"""
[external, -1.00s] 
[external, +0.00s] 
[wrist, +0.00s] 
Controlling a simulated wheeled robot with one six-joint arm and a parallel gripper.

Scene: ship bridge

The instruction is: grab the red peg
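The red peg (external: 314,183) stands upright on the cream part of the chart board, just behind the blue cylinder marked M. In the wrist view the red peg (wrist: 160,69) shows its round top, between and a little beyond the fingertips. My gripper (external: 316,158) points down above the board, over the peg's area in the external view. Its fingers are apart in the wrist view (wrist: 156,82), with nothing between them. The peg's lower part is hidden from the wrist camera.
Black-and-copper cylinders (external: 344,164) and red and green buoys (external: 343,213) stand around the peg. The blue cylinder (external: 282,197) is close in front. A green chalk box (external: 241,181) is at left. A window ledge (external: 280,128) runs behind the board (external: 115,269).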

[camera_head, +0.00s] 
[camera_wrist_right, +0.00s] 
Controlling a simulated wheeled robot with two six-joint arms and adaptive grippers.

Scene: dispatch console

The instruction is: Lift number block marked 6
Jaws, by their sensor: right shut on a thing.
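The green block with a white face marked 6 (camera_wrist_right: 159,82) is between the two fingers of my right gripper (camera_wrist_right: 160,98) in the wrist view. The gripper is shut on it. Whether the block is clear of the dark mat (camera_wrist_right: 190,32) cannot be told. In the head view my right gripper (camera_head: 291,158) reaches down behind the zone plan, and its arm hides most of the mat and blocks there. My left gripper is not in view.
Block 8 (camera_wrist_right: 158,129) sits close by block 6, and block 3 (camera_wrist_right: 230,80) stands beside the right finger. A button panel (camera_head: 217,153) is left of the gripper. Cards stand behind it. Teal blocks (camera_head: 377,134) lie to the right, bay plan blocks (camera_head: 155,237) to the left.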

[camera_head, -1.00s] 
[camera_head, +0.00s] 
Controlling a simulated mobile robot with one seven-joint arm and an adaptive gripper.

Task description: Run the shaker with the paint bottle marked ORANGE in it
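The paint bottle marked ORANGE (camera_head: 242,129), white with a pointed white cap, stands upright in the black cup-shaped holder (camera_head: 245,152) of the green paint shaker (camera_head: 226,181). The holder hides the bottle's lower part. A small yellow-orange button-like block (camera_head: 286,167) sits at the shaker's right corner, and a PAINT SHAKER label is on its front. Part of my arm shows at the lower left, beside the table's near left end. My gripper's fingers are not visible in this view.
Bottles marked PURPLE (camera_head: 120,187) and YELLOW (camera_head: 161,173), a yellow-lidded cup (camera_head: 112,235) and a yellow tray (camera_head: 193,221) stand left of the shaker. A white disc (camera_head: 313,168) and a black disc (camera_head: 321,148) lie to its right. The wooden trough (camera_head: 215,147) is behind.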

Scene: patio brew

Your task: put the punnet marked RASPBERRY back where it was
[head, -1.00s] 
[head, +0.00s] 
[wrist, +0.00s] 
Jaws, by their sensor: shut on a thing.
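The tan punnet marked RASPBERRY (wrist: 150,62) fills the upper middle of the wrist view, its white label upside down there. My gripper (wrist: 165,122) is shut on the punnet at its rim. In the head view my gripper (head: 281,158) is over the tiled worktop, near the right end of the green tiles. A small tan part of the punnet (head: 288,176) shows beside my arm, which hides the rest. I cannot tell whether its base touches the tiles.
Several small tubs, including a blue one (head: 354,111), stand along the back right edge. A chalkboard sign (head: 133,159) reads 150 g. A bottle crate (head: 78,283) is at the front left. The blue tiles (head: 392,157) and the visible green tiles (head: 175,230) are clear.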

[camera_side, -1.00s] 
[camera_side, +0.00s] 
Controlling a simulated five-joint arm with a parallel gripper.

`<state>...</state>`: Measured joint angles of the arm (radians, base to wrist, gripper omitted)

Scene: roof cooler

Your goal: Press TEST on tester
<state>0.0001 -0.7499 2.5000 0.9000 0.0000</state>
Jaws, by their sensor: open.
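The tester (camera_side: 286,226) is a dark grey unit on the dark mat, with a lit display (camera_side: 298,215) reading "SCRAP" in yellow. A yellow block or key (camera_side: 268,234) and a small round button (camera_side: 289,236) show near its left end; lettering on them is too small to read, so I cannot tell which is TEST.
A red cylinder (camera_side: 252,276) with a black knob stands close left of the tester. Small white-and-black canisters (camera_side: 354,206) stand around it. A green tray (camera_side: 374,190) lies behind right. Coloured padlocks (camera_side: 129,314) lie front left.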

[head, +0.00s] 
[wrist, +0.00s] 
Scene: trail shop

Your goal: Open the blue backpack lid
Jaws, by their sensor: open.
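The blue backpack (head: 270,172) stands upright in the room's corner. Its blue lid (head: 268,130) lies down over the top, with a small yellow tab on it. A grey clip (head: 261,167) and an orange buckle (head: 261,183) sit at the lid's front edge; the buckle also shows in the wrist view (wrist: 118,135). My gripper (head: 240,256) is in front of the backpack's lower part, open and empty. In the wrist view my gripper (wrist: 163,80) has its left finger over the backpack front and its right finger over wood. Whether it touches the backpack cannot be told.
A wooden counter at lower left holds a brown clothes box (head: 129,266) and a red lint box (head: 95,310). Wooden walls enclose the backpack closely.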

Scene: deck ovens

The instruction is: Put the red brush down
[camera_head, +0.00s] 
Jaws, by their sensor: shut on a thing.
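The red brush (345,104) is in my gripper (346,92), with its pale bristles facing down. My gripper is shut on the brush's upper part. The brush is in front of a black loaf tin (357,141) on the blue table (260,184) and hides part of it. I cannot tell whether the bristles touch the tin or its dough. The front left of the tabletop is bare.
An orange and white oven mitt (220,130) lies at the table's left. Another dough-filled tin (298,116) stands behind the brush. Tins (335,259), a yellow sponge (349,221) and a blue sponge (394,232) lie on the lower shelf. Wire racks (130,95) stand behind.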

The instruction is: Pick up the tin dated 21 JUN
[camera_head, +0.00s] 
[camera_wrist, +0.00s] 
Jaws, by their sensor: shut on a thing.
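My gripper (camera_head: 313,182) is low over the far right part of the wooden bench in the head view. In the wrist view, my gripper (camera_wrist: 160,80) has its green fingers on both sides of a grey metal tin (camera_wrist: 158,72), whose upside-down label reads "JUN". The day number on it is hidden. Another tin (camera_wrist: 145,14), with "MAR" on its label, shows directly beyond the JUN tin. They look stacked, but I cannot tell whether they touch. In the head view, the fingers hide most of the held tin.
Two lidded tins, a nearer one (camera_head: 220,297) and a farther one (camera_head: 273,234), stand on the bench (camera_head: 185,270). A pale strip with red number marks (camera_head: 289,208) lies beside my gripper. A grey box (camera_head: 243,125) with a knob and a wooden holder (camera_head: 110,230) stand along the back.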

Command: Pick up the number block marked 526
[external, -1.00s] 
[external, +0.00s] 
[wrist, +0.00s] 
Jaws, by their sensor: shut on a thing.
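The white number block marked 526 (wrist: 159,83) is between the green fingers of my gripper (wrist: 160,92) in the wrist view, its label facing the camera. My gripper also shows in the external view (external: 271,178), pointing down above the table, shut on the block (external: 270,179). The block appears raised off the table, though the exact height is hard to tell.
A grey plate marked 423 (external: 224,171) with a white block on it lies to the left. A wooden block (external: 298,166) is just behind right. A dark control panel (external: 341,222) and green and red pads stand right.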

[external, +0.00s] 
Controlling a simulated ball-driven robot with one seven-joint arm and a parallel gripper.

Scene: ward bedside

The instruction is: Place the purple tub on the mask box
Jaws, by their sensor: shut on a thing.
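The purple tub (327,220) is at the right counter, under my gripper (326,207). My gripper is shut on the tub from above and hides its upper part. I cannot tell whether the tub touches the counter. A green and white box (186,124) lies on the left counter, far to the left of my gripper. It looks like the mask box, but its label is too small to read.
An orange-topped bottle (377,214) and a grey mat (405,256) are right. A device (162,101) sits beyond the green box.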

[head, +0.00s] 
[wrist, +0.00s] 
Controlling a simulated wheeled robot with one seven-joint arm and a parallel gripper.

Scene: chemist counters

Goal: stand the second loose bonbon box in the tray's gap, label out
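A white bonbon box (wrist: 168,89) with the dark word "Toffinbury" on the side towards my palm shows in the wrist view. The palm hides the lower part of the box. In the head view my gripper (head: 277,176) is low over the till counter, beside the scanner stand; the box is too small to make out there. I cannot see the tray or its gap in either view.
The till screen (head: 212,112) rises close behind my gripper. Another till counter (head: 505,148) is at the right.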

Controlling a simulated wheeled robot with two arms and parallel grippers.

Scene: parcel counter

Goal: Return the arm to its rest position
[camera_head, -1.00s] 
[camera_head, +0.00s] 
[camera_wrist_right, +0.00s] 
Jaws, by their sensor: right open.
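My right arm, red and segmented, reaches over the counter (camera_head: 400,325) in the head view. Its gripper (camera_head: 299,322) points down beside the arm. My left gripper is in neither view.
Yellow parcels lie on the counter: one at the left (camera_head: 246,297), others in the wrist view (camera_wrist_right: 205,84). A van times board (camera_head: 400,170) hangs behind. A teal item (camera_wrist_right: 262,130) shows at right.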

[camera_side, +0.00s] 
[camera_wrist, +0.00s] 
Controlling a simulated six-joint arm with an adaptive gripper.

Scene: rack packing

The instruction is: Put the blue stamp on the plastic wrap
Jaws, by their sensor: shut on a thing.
"""
- Exercise brief:
Set down, without any change, only the lines from the line that holds "Scene: trail shop" through the line that holds "Your goal: Open the blue backpack lid", both lines included.

- Task response:
Scene: trail shop

Your goal: Open the blue backpack lid

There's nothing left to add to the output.